==== DATA BLOCK ====

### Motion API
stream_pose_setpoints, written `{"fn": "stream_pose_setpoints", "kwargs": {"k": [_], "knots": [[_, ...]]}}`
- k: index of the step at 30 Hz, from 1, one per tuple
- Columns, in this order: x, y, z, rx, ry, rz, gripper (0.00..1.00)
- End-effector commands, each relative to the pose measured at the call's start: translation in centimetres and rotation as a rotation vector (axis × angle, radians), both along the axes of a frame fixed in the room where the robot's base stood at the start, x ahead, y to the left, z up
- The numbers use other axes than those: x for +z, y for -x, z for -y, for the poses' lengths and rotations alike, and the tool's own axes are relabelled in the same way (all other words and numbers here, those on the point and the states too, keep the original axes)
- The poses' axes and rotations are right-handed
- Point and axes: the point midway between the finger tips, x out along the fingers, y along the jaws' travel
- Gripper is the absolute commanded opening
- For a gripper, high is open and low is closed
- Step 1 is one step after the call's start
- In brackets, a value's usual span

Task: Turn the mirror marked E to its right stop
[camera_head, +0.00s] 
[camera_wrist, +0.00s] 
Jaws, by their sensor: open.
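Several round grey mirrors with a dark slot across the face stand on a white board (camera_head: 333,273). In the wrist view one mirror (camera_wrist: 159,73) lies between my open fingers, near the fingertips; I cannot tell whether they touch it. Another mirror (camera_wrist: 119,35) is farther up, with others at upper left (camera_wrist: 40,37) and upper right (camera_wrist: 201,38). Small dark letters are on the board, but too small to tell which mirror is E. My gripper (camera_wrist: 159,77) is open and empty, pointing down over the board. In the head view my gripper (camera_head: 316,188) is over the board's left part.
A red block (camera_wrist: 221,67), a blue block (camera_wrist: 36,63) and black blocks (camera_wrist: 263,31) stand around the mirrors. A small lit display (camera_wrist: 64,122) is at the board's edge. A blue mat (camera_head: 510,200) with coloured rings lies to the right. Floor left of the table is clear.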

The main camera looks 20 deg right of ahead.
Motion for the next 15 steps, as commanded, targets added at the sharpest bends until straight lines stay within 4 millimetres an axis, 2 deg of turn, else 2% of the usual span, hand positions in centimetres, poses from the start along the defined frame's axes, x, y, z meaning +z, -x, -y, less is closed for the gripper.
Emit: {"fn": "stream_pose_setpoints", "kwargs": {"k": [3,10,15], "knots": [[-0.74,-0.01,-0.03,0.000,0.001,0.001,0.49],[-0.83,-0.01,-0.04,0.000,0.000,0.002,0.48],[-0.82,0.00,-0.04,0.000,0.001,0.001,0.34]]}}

====

Select every line where the word "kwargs" occurs.

stream_pose_setpoints, written `{"fn": "stream_pose_setpoints", "kwargs": {"k": [_], "knots": [[_, ...]]}}`
Emit: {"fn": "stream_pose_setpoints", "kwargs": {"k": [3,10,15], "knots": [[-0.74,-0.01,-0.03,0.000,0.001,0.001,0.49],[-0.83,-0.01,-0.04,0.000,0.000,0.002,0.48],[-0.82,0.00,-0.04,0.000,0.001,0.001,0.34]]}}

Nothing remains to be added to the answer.